Backed by national funding, Mi-Yeon Park closes in on her passion
Park’s Boren and Gilman Scholarships, both highly competitive awards, are funding her studies in China this year. Photos by Bill Cardoni

With over $20,000 in federal scholarships, Mi-Yeon Park is spending her junior year at Beijing Foreign Studies University in China. While she immerses herself in Chinese language and culture, she is also attentively tuned to the country’s relations with the outside world, particularly North Korea.

Her plans to work with N. Korean refugees were dashed this past summer when a MERS outbreak struck South Korea, her anticipated base.

“Growing up, I didn’t really know a lot about North Korea,” says the junior from Ridgefield, New Jersey. “There are general perceptions people have, such as nuclear weapons and the ‘crazy’ Kim leaders, but there is much more than that.
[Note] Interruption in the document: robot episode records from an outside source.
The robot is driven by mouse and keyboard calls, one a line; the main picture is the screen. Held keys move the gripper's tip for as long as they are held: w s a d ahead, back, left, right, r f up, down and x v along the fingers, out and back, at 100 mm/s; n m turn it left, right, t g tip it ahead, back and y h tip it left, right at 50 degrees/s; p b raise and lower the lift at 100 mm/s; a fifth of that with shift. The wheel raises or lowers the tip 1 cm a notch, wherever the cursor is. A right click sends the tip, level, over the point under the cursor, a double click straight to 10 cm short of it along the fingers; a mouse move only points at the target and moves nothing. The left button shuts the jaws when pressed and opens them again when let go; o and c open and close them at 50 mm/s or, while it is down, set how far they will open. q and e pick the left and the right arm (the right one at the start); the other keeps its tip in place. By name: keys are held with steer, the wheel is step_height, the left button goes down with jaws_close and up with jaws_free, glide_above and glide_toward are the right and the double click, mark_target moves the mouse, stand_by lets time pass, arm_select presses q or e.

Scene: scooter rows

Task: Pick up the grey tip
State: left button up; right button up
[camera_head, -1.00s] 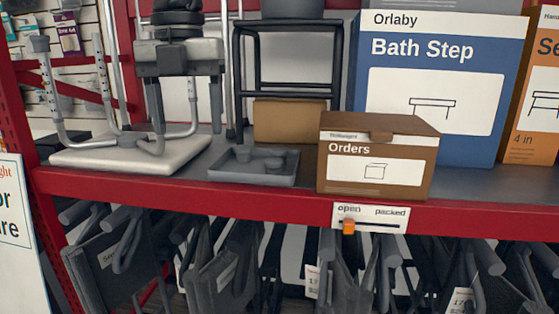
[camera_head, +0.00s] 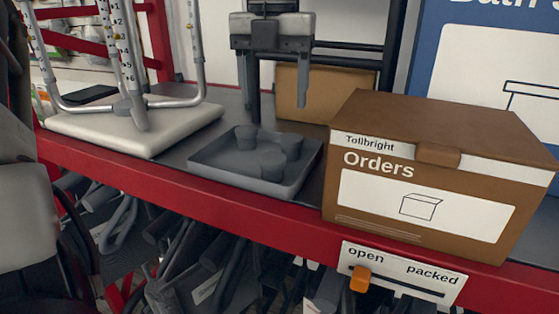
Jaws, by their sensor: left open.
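My right gripper is not in view.
A brown Orders box (camera_head: 425,205) stands right of the tray. A cardboard box (camera_head: 302,94) is behind it. A walking frame on a white pad (camera_head: 130,135) stands left. The red shelf edge (camera_head: 270,222) carries an open/packed label with an orange slider (camera_head: 361,279) by "open".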

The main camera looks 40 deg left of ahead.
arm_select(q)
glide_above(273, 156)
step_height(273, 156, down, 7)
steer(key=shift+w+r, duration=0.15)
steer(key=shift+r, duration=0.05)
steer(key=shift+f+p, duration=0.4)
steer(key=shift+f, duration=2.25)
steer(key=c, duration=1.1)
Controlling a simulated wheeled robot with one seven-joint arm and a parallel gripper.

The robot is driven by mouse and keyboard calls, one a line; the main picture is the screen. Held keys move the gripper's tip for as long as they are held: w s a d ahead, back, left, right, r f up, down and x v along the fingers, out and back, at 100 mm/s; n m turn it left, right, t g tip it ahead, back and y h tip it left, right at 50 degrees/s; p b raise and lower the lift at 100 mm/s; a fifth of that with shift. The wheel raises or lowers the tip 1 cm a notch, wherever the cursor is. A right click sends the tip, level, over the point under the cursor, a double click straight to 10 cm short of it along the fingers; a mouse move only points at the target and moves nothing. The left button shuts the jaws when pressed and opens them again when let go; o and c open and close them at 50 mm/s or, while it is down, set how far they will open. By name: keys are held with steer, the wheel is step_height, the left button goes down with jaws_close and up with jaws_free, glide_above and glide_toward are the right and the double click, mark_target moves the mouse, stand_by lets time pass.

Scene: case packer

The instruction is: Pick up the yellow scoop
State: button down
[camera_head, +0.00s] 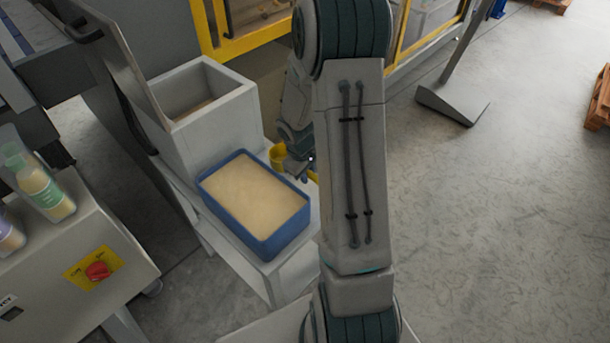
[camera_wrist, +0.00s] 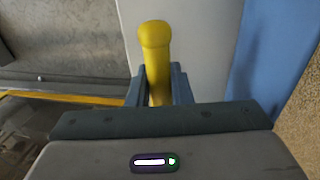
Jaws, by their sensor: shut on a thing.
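The yellow scoop (camera_head: 279,156) shows in the head view beside the right rim of the blue tub, partly hidden by my arm. My gripper (camera_head: 295,168) is at the scoop there. In the wrist view the scoop's yellow handle (camera_wrist: 155,45) stands up between the two fingers of my gripper (camera_wrist: 159,88), which are shut on it. The scoop's bowl is hidden in the wrist view. I cannot tell whether the scoop still touches the surface under it.
The blue tub (camera_head: 206,191) of pale powder stands on a white stand, left of my gripper. A white hopper box (camera_head: 232,118) is behind it. A machine with a red knob (camera_head: 97,270) and bottles is at the left. Open floor (camera_head: 500,220) lies to the right.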

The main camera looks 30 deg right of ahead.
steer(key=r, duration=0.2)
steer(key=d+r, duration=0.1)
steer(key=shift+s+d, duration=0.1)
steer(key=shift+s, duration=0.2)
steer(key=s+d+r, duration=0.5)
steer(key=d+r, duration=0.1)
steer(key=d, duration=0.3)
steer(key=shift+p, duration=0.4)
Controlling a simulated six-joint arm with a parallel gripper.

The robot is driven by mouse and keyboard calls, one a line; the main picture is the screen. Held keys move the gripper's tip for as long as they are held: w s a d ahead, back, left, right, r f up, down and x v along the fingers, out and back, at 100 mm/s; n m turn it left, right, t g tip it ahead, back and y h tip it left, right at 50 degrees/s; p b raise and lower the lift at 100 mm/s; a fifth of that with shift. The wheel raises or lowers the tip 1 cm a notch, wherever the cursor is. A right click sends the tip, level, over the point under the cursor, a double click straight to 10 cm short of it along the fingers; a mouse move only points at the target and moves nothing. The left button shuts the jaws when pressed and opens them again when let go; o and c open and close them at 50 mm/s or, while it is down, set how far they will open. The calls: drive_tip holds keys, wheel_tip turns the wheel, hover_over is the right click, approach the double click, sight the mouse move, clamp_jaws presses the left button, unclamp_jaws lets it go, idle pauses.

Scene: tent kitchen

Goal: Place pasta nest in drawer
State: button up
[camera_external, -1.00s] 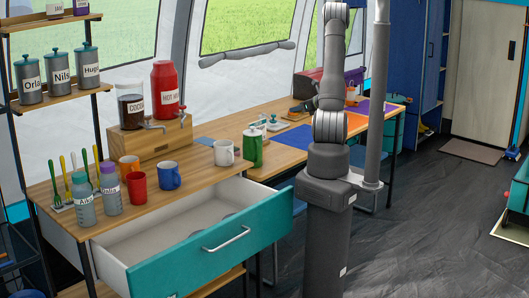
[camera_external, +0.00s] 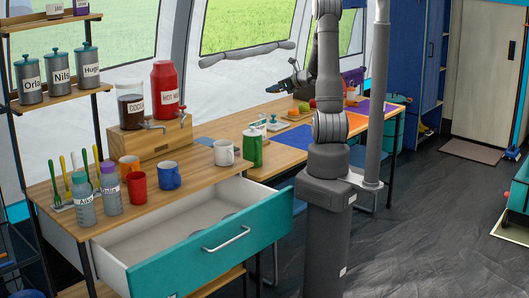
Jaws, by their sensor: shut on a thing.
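The drawer (camera_external: 165,275) is pulled open under the near counter. It has a teal front, a silver handle and white inner walls. Part of its floor is bare, and low greyish round shapes show near its right inner side. My gripper (camera_external: 274,89) is in the air above the far part of the long table, behind and to the right of the drawer. It is shut on a small thing, taken to be the pasta nest, whose shape is too small and dark to make out.
Small food items (camera_external: 303,107) lie on the far table. The air above the drawer is clear.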

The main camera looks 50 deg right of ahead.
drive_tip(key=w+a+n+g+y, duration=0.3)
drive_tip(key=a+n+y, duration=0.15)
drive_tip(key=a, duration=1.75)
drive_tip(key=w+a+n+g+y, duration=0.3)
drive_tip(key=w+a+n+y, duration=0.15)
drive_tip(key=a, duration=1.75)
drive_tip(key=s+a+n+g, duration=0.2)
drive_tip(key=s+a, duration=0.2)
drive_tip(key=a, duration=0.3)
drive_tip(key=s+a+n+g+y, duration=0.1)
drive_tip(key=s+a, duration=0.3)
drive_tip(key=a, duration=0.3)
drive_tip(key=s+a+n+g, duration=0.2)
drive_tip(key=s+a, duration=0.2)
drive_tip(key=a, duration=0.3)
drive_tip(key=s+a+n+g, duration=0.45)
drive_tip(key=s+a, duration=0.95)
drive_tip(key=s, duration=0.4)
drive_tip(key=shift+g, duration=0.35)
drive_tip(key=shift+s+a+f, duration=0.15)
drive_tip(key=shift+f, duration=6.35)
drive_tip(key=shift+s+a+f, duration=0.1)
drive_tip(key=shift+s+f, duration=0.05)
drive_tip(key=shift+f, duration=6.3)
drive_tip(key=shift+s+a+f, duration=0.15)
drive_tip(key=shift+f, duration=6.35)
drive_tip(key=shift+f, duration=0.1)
There are people experiencing human rights abuses, and that’s what really shocked me.”

In Seoul, Park had expected to launch “Remember My Name,” a service project seeking to empower female North Korean refugees through education, including teaching English, resume writing, and public speaking. Such skills, she says, will help them become competitive job applicants, future leaders, and perhaps most importantly, determine their place in society.

All that will have to wait until next summer, when Park, an international studies major, will travel to South Korea—a country she last saw when she was 15 months old—and put her plans into action.

Momentum for the project began when Park was accepted to attend the Clinton Global Initiative University in Miami, Florida, a three-day meeting in March. She credits the gathering with providing the advice and support she needed to get the project off the ground—and the motivation to ultimately expand “Remember My Name” globally to assist female refugees from around the world.

It was the 2012 US presidential election that sparked her interest in human rights. She says that while the frontrunners’ campaigns may not have explicitly addressed human rights in North Korea, American politics are invariably connected with international concerns.

“I realized that [a country’s] politics affect everyone [in the world],” says Park. “The interests and rights of other people are my interests and rights as well.”